Analysis and optimal design of layered composites with high stiffness and high damping

Abstract

In this paper we investigate the design of composite materials with simultaneously high stiffness and high damping. We consider layered composite materials with parallel plane layers made of a stiff constituent and a lossy polymer. We analyze the response of these composites to a dynamic load with an arbitrary direction. Using the viscoelastic correspondence principle and linear frequency domain viscoelastic models, we derive an expression for the effective complex modulus of layered composites of infinite size at infinitesimal strains. The dependence of the effective dynamic modulus and loss factor on the geometrical parameters and on the tensile and bulk loss factors of the lossy constituent is analyzed.

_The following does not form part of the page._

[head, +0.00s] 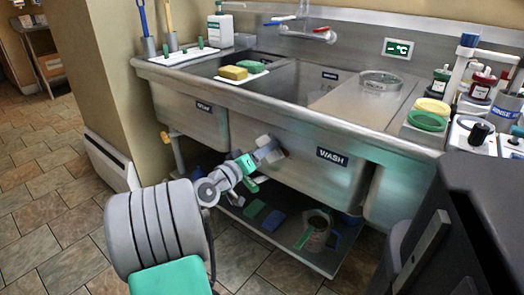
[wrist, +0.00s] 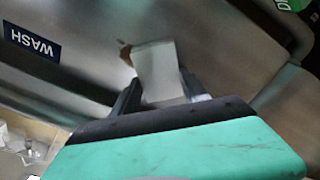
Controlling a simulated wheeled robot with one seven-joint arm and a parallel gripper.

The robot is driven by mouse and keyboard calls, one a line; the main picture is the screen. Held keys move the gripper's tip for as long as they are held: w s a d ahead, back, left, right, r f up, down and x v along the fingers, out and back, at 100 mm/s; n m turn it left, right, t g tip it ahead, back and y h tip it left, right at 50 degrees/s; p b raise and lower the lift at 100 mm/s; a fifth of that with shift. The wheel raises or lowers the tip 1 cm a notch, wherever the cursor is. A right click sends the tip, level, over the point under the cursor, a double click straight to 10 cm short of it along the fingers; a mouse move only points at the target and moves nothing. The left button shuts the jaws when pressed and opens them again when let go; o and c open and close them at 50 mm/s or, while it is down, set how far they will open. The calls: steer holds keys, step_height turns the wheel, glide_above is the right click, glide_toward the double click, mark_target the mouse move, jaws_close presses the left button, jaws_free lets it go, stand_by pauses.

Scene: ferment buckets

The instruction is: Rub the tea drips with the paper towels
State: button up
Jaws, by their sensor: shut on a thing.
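My gripper (head: 268,152) is in front of the steel sink front (head: 305,165), left of the WASH label. In the wrist view, my gripper (wrist: 160,88) is shut on a pale, folded piece that looks like the paper towels (wrist: 158,66). The towels' far end lies at or very near the sink front; I cannot tell whether it touches. A small brown mark, likely tea drips (wrist: 125,54), shows beside the towels' upper left edge. Any drips behind the towels are hidden.
The WASH label (head: 332,157) is right of my gripper. A lower shelf (head: 270,230) holds sponges and a clear container (head: 316,230). Yellow and green sponges (head: 233,73) lie on the sink top. Bottles and lids crowd the right counter. A dark bin-like body (head: 470,220) stands front right.

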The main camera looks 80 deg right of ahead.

Moreover we determine the magnitude of the strains in the lossy constituent and demonstrate that the combination of high stiffness and high damping of these composites is due to the high normal and/or shear strains in the lossy material. We use nonlinear constrained optimization to design layered composites with simultaneously high stiffness and high damping while constraining the strains in the polymer. To determine the range of validity of the linear viscoelastic model, simulations using finite deformations models are compared to the theoretical results. Finally, we compute the effective properties of composites of finite size using finite element methods and determine the minimum size required to approach the formulae derived for composites of infinite size.